L’observation révèle une liste variée de tâches auxquelles les transitions sur le continent se sont attelées. Ces moments sont souvent favorables à des changements urgents pour la poursuite de l’expérience de démocratisation il appartient aux acteurs de la transition d’opérer les choix pertinents surtout au regard du temps limité dont ils disposent.
Décidément, les Burkinabès ne finissent pas de nous donner des leçons sur la manière de conduire une transition. Après avoir négocié le passage de la révolution à la Transition avec beaucoup moins de casse que ce à quoi l’on aurait pu s’attendre, du moins en comparaison avec les expériences récentes sur le continent, ils continuent de poser des actes qui rassurent par rapport aux chances de succès de la Transition. Par exemple, la société civile maintient une veille permanente pour éviter la promotion de Burkinabès dont le passé ne rassure pas ou semble équivoque. Elle réfléchit et fait également des propositions sur les tâches auxquelles la Transition devrait se consacrer.

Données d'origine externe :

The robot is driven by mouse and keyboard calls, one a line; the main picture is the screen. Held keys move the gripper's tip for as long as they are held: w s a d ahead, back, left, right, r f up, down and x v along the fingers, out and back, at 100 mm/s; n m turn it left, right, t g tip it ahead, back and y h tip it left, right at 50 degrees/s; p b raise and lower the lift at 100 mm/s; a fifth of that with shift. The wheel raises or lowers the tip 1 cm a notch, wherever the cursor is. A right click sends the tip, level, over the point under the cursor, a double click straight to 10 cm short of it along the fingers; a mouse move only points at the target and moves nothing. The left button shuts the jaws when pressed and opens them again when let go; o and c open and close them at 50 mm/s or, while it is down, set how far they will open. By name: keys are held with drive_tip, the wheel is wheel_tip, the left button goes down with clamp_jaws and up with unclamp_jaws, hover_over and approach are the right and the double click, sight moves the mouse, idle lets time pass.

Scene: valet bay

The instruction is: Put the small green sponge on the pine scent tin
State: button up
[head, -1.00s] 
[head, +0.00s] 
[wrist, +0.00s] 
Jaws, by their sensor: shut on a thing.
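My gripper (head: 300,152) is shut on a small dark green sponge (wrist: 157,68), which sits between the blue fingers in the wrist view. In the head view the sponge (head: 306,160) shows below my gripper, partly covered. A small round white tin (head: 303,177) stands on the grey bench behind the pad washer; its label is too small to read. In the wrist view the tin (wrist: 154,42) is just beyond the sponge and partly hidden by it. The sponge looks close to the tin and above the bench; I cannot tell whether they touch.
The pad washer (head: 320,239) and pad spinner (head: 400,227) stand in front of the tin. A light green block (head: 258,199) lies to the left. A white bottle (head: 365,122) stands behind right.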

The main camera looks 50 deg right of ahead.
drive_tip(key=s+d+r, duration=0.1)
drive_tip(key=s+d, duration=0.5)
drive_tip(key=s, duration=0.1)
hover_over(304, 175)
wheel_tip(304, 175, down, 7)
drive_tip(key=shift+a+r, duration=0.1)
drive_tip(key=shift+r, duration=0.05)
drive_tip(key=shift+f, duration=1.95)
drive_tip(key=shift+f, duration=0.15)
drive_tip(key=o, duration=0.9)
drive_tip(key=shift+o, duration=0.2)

C’est justement sur ce dernier point, ces défis que la Transition doit relever, que porte la présente réflexion. Elle a pour principal objectif de partager les expériences récentes de transitions en Afrique de l’Ouest et ailleurs sur le continent africain avec l’espoir qu’elles servent éventuellement de source d’inspiration. Bien que l’observation révèle une liste variée de tâches auxquelles les transitions sur le continent se sont attelées, ce papier porte essentiellement sur trois catégories de tâches, compte tenu du contexte spécifique burkinabè : l’organisation des élections, la réforme constitutionnelle et ce que nous appelons, faute de mieux, les "réformes généralement non souhaitées par les acteurs politiques".
En ce qui concerne les élections, il peut y avoir au moins deux catégories de difficultés. La première concerne la Commission électorale nationale indépendante (Ceni) et la confiance dont elle jouit auprès des parties prenantes du processus électoral. Selon les expériences de ces dernières années, les options disponibles sont au nombre de trois, tout au moins : soit laisser la Ceni telle qu’elle est actuellement, soit mettre en place un mécanisme de surveillance de la gestion de la Ceni (exemple : un comité) dont la composition (qui pourrait refléter la "configuration politique du moment") et les attributions rassurent les uns et les autres, ou alors la renouveler purement et simplement. Naturellement, chaque option présente des avantages et des inconvénients et il appartient aux acteurs de la transition d’opérer le choix pertinent surtout au regard du temps limité dont ils disposent.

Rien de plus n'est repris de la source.